I can hear you asking: If energy = engagement, why on earth would you want a low engagement? Well, to help aim the camera in a more subtle way. Setting the agenda for what’s important is the core of facilitation, IMO. But in my universe, that definitely is not limited to “the GM’s thing.”
Energy comes from:
- Individual players, including the GM
- Interaction between players
This is such a feel thing. I would say the most important tool here is to simply develop a sense of the energy at each of these levels: what is engaging the players? What interactions feel most energetic? What’s hot and what’s cold?
Now you don’t have to heat up the cold bits. It might be that the cooler table temps – a lead the GM throws out, a backstory thing, some unanswered question that cropped up – just isn’t catching anyone’s attention. If you keep hammering at it, well, I think that mostly doesn’t work. At worst, you end up with players digging their heels in to resist what feels like railroad tracks.
One technique I don’t recall hearing much about is deliberately cooling off hot stuff. Mostly you don’t want to do this BUT! But but but! It might be bad-problematic and you don’t have a safety tool in place. Or it’s headed down a track you, as facilitator, just don’t care about. It’s shitty to say “ehh nope.” But it might be okay to back down the excitement for wherever that trail may lead. The players’ agendas are important but don’t forget that you’re a player too.

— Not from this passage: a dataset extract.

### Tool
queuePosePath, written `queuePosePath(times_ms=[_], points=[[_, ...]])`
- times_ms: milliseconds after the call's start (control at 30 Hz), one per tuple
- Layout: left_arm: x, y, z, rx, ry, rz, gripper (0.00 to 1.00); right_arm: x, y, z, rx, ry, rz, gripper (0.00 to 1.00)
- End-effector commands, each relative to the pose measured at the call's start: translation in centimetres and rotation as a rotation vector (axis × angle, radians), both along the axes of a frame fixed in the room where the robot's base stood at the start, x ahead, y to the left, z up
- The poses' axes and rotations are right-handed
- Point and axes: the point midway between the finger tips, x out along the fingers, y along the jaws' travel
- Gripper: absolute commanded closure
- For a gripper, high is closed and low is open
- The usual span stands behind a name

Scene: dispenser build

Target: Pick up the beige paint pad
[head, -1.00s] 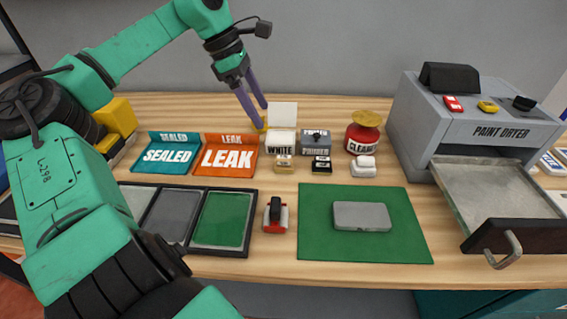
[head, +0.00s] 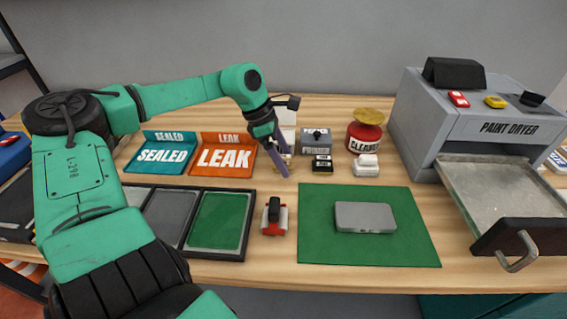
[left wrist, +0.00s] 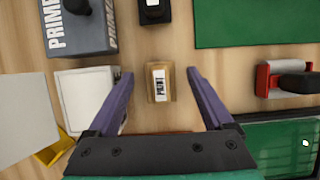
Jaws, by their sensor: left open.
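The beige paint pad (left wrist: 158,82) is a small block with a white label on top, standing on the wooden table. In the left wrist view it sits between the two purple fingers of my left gripper (left wrist: 158,78). The fingers are open, with a gap on each side of the pad, and do not touch it. In the head view my left gripper (head: 278,163) is over the pad's place in front of the white box, and the pad is mostly hidden behind the fingers. My right gripper is not in view.
A black pad (head: 321,164) and a white pad (head: 366,166) stand to the right. Behind are the primer box (head: 317,141) and the red cleaner can (head: 364,137). The orange LEAK tray (head: 226,157) is left. A red-and-black tool (head: 274,215) and the green mat (head: 320,250) lie nearer.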

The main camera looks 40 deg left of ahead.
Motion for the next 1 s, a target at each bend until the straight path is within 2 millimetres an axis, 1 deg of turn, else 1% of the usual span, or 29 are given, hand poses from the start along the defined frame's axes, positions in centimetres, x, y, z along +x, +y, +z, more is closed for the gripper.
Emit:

It’s not a technique I’d use much myself, because I’m service-minded, but I know I’ve done this. It’s not illusionism, it’s more…sales. Like you’re upselling this other thing but part of that is down-selling the thing they’re paying attention to but you’ve only got so much time and energy in any given session.
I tend to run balls-out when I facilitate and when I play. It’s literal urgency, faster talking and demanding answers and whaddayado whaddaya do? It’s also situational urgency, snowballing consequences, escalation, constant new badness on the horizon. I’m good at it and I’ve done it for a very long time.
I don’t know that balls-out is always the right answer, though. It’s exciting, especially from a one-shot perspective. And I’ve written at length about running campaign sessions like they’re one-shots. But just like how the best movies and books break up the tempo with quiet interludes, games need breaks too.
So probably the important tool here isn’t how to create urgency (although maybe that’s something you’ve not really thought much about), it’s dialing the urgency back. Some thoughts:
- Introducing scenes where maybe nothing super consequential is going to happen. What’s life like on your ship? What does your daily religious practice look like? (I’m thinking about stuff like this because I’m thinking about Coriolis this week.)
- Taking literal real-world breaks after high-intensity scenes
- Setting scenes from the very beginning of the scene, starting with all the sensory stuff (what can you see? What can you hear? Who’s present?). Breaking up the play-the-day pace where everything flows into everything else.
Probably the important thing here is knowing when to pull the camera waaaay back. I feel like this naturally has a tempo-dropping quality to it, but maybe not if you show the players that they’re on the cusp of a campaign-shaping change in direction.
One of my favorite things: stopping the action, maybe not overtly, but just kind of blue-skying your way through the “oh wow what does this mean?” You don’t want to pre-decide stuff, but you know what? I think you probably end up doing that anyway. And that’s not bad! But it’s on the facilitator to know where to draw the line, like “okay cool, so you’ve decided to pack your bags and head across the ocean on the next boat? Should we start on the far shore, then?” It’s a big move but maybe you stop the players from the next steps they propose, like “and then we roll in, take over the thieves guild in the first city we get to and…” because that’s just too far ahead.
Brand Robins also mentioned recontextualizing in another thread. Super important, I think, because the facilitator always has a higher-level view of what’s going on than the players. It’s so easy to get sucked into personal survival and immediate success, and losing track of the more authorial stuff. I mean some players never shift out of author stance, I get it, but for the players who just kind of default back to being an actor (or being their character, whatever anyone wants to call that, we are not starting an immersion fight in this thread) I think a facilitator who can remind them of higher level stuff, like themes and arcs and even big-picture setting stuff, that’s useful.
Well, I feel like energy, urgency and scope worked out pretty well for this. I’m imagining a grid, right? Or maybe a three dimensional space, where you have things like “low energy/low urgency/small scope” as one space any given moment of play is in, and then “high energy/low urgency/small scope” and “low energy/high urgency/small scope” and so on and so on.